China must have particularly been a shock to the well-heeled Janet. In 1921, the Manchu Dynasty had fallen, but Dr. Sun Yat-Sen’s republican government never really took hold. That year the Chinese Communist Party was founded amid wild disparities of livelihood and ethnicity. Foreign shippers and bankers swanked about Shanghai while poor Chinese fought off starvation. The countryside — and many of the cities — were falling under the sway of dozens of rapacious warlords. The Wulsins waited for money and paperwork.

At the gallery reception, Mabel Cabot’s slides are falling smoothly from the carousel.

The Wulsins mounted two expeditions in the back country of western China. The first, in 1921, circled through Shansi Province as far as the Great Wall. They traveled by rail and mule train, sleeping in tents, roadside inns, and temples. Frederick and his assistants gathered animal specimens, including a magnificent mountain ram; Janet organized the collections. On the trail for five months, she discovered for herself the perils and pleasures of life in the field — a big change for an upper-crust young lady.

After Frederick obtained a grant from the National Geographic Society’s tight-fisted Gilbert Grosvenor, a further expedition in 1923 set forth with mountains of cameras, guns, and supplies on the backs of woolly Bactrian camels into the Ordos Desert along the fringes of Mongolia, from Paotow to the Mongol kingdom of Alashan. Janet again employed her organizational talents as quartermistress, riding in a chiao tzu, a sort of double compartment slung on camelback.
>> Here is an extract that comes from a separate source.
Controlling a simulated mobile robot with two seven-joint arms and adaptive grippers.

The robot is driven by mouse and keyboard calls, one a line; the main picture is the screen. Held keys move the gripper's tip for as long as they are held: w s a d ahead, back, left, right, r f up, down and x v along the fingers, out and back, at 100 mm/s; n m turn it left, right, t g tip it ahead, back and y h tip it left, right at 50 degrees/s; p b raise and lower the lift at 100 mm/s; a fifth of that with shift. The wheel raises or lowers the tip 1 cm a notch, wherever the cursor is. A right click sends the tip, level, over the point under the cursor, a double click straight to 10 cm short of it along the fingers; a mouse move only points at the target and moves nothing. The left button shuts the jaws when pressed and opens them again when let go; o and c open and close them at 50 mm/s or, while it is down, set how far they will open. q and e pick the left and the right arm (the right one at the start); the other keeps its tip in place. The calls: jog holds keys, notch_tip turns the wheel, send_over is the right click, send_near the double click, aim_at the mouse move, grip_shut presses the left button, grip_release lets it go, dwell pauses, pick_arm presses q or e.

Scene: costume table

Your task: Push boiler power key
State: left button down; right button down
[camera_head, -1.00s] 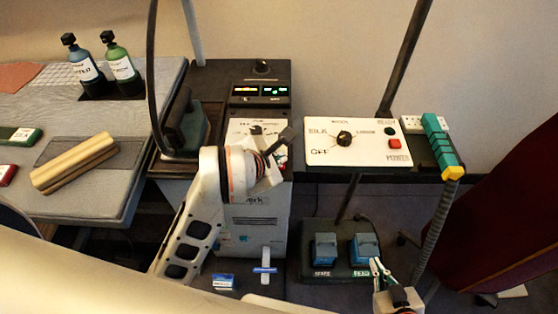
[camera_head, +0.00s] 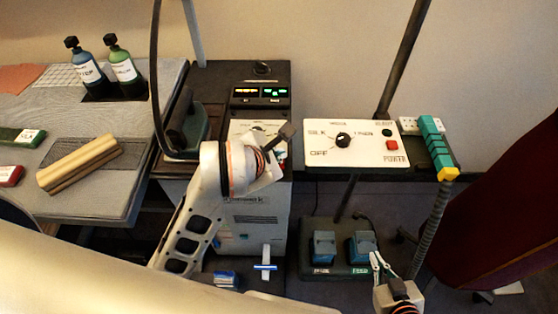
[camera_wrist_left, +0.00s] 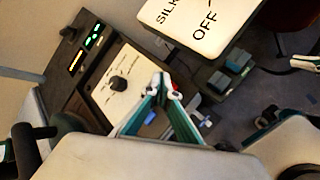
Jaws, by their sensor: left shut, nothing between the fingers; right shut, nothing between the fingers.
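The boiler (camera_head: 255,215) is the tall grey and black unit in the middle of the head view, with lit displays on top. Its white control panel (camera_wrist_left: 117,87) carries a black knob (camera_wrist_left: 119,84) in the left wrist view. My left gripper (camera_wrist_left: 160,84) is shut and empty in front of the panel's lower right side. A small red spot (camera_wrist_left: 176,91) shows at its fingertips; I cannot tell whether it is the power key. In the head view my left wrist covers much of the panel and the fingers. My right gripper (camera_head: 375,260) is shut and empty near the pedals.
A white board (camera_head: 320,155) with a dial (camera_head: 343,139) and a red POWER button (camera_head: 391,145) stands right of the boiler. Two blue pedals (camera_head: 324,244) are below. Bottles (camera_head: 122,68) stand on the left table.

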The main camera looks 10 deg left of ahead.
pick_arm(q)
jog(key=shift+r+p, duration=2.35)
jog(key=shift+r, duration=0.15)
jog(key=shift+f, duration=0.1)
The expedition braved thirst, bandits, and nine months of hard traveling to collect and record amongst Tanguts, Tibetans, Mongols, and Muslims — as well as the likes of the aboriginal To Run, who had not been previously studied. They visited and photographed the great lamaseries of Kumbum, Labrang, and Choni, dances, ceremonies, and festivals teeming with crowds and monks reeking of rancid yak butter. They visited the great lake of Koko Nor, forded rivers by ferries and rope bridges, finally returning to Peking with the entire assemblage on board a raft constructed on seventy-two inflated yak skins.

All the hard traveling exacted a toll, however: Mr. Wu, the expedition’s manager, fell prey to a nasty opium habit; Frederick was subjects to fits of despondency, and strains in the Wulsins’ relationship thread through their journal extracts. In 1926, National Geographic published one account of the expedition, but Janet’s contributions went uncredited. Stray newspaper articles back in the States were often misleading or wildly inaccurate.
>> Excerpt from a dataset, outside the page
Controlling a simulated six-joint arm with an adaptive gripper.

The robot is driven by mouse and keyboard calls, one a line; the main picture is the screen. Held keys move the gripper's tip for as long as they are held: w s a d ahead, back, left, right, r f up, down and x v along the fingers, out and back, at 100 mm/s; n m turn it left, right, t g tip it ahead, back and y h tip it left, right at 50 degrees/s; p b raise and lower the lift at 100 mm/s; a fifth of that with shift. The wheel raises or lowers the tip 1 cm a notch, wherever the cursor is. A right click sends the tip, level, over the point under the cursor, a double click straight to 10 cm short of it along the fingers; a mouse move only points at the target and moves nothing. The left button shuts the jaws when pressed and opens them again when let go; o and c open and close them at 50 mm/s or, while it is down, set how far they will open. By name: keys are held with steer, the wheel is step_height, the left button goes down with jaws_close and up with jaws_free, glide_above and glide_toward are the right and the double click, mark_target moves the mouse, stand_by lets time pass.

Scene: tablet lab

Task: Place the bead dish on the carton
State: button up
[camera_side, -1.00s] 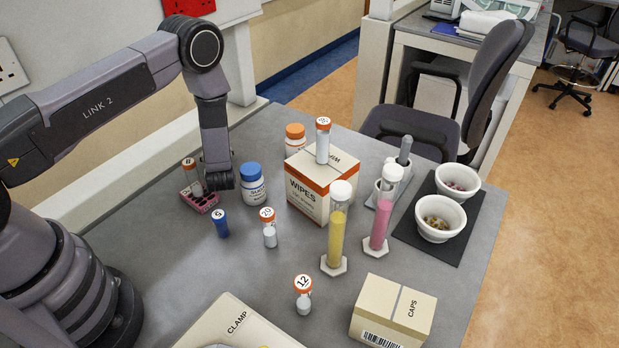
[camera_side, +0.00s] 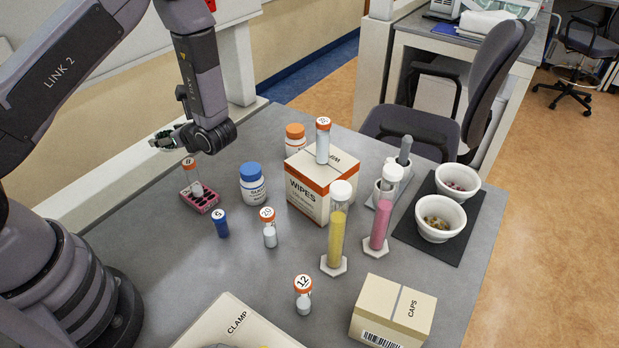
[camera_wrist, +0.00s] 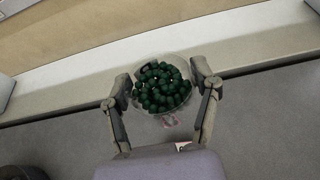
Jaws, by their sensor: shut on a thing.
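The bead dish (camera_wrist: 165,72) is a clear round dish full of dark green beads. My gripper (camera_wrist: 162,92) is shut on it, with a finger at either side of the dish in the wrist view. In the side view the dish (camera_side: 160,139) is small and partly hidden by my gripper, up at the back left near the wall ledge. Several boxes could be the carton: a cream CAPS box (camera_side: 392,312) at the front right, a white and orange WIPES box (camera_side: 309,194) with a vial on top, and a CLAMP box (camera_side: 232,326) at the front.
A pink rack (camera_side: 201,202) with a vial stands below my gripper. A blue-capped bottle (camera_side: 253,186), small vials (camera_side: 303,296), yellow (camera_side: 336,238) and pink (camera_side: 379,225) cylinders, and bowls on a black mat (camera_side: 462,241) crowd the table. The centre front has some bare table.

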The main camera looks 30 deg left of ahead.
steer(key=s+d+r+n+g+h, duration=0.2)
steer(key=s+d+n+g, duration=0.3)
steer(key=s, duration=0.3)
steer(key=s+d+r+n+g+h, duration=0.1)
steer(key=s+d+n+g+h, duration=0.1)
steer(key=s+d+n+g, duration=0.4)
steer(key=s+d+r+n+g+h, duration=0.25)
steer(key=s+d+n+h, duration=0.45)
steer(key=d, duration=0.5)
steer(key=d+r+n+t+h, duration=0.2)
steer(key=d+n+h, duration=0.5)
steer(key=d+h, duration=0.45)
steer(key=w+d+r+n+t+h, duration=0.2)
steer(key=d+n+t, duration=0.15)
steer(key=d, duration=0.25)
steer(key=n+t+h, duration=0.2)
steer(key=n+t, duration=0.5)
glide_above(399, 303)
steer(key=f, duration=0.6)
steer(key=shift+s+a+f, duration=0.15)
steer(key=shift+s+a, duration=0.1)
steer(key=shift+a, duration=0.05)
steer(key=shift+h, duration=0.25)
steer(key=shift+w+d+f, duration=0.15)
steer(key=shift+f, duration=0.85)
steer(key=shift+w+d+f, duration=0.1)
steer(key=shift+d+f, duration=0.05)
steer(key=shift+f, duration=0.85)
The Wulsins came back to America, never to return to China, which continued to fall into warlordism. The couple were later divorced.

Mabel Cabot is Janet’s daughter by a second marriage. A professional curator, Ms. Cabot began collecting her mother’s effects after her death in 1963. A collection of travel journals and photographs turned up in the collection of the Peabody Museum at Harvard, and, after many years, constitutes Vanished Kingdoms. Mabel Cabot provides a crisply-edited collage of journal entries and narrative to stand beside the Wulsins’ photographs.
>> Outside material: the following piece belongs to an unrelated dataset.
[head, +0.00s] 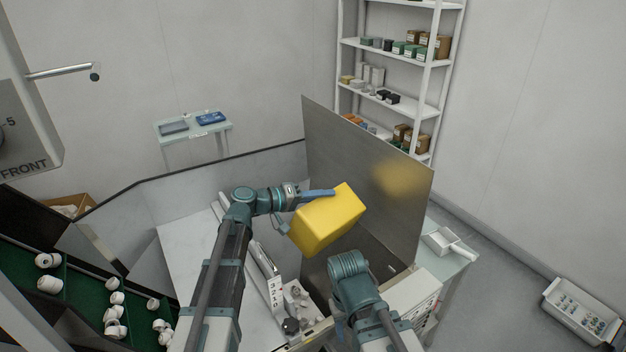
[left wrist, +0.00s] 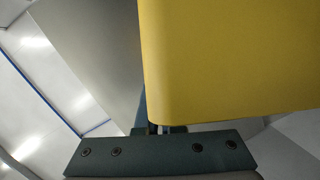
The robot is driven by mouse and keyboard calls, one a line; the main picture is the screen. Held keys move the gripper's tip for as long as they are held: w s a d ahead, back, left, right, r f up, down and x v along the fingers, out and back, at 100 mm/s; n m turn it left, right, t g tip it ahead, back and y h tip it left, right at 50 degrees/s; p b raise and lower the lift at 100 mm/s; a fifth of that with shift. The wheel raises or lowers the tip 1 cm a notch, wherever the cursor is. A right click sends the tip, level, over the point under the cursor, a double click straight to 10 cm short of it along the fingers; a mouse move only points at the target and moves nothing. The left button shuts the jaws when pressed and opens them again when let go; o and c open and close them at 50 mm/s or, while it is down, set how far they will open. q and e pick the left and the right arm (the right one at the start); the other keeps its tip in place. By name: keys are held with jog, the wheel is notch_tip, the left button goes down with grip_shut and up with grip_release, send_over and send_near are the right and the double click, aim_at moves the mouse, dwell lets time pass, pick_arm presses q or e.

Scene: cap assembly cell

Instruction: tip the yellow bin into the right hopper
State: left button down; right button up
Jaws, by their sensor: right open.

Aperture is one of the best photo art publishers, and this is a glorious example of their work. The paper is so thick you could use it for sheetrock; the photo reproduction is of the highest quality. The photos are of places and peoples that vanished long ago. Best of all are those images that were printed on glass plates and sent to Peking to be hand-tinted: these glow with the luminosity of Vermeer interiors — suitable for framing.

Mabel Cabot has put together a tribute to her mother that places her in line with other remarkable women who wrote of their travels in China, the likes of Alexandra David-Neel, Mildred Cable, and Eleanor Lattimore. Vanished Kingdoms is a labor of love — in the very best sense.

Before Mabel Cabot breaks down her slide projector, she announces that the photos from the book will be on exhibit nationally, including in Portland, in 2005. Take note.